Is there another formula expressing roots of a general cubic equation with positive discriminant through roots of some special cubic equation with one parameter $B$, e.g. $x^3+x-B=0$? The parameter $B$ is expected to be expressed as a rational function of the coefficients of the initial equation and the square root of its discriminant $\sqrt{D}$.
Best Answer
The usual algebraic function for solving cubic equations involves inverting the cubic power function $P_3(x) = x^3$. This can be defined as the function which can be developed in power series around t=1 as $$P_\frac{1}{3}(t) = 1 + \frac{1}{3}(t-1) - \frac{1}{9}(t-1)^2 + \cdots,$$ and which can be analytically continued, with a branch cut from 0 to $-\infty$. The roots of the polynomial $x^3-t$ are then $x = P_{\frac{1}{3}}(t)$, $\omega x$ and $\omega^2x$, where $\omega$ is a primitive cube root of unity.
However, we can use instead the Chebyshev polynomial (here normalized to -2 to 2) $C_3(x) = x^3-3x$, which can be inverted as an algebraic function developed in power series around $t=2$ as $$C_\frac{1}{3}(t) = 2 + \frac{1}{9}(t-2) - \frac{2}{243}(t-2)^2 + \cdots,$$ and which can be analytically continued, with a branch cut from $-2$ to $-\infty$. The roots of the polynomial $x^3-3x-t$ are then $C_\frac{1}{3}(t)$, $-C_\frac{1}{3}(-t)$, and $C_\frac{1}{3}(-t)-C_\frac{1}{3}(t)$.
If we want to solve $x^3-ax+b=0$, then if $a=0$ we take ordinary cube roots. Otherwise, we apply the above three functions to $-(\frac{3}{a})^\frac{3}{2}b$ and multiply by $\sqrt{\frac{a}{3}}$. That is, one of the roots will be $\sqrt{\frac{a}{3}}C\frac{1}{3}(-(\frac{3}{a})^\frac{3}{2}b)$, another will be $-\sqrt{\frac{a}{3}}C\frac{1}{3}((\frac{3}{a})^\frac{3}{2}b)$, and the third will be minus the sum of these two.

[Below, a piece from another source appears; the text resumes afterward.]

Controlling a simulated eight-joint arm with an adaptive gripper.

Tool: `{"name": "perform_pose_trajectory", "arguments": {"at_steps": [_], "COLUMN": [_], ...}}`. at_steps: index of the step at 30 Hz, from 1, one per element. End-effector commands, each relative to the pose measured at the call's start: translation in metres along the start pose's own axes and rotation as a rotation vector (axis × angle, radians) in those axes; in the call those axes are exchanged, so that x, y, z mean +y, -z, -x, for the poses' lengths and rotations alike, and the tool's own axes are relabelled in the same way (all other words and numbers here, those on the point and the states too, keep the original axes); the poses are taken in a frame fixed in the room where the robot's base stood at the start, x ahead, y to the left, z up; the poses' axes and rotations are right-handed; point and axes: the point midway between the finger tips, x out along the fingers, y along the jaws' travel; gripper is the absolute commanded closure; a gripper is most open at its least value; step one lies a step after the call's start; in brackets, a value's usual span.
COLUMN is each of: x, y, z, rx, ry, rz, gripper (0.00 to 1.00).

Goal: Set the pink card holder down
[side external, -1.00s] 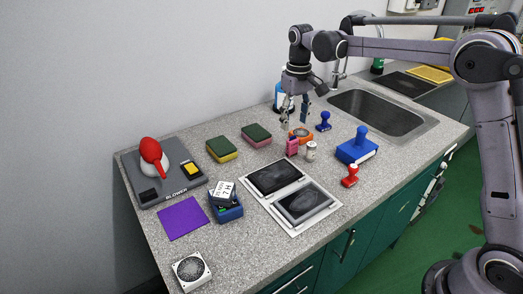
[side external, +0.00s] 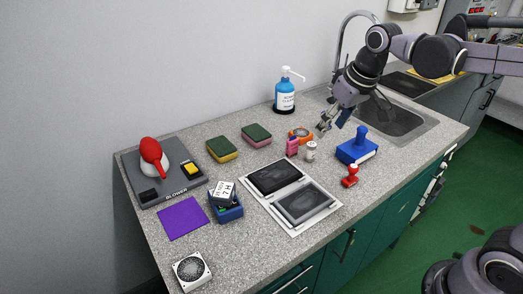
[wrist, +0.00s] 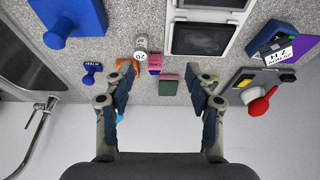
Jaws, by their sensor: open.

Just as $P_\frac{1}{3}(t)$ can be computed via transcendental functions as $\exp(\log(t)/3)$, $C_\frac{1}{3}(t)$ can be computed by $2\cosh(\mathrm{arccosh}(t/2)/3)$ or $2\cos(\arccos(t/2)/3)$. This no more makes the Chebyshev cube root solution a solution in transcendental functions than logarithms make the ordinary cube root solution a solution in transcendental functions. Moreover, in most cases solving a solvable polynomial in Chebyshev radicals leads to a neater solution than solving it in ordinary radicals.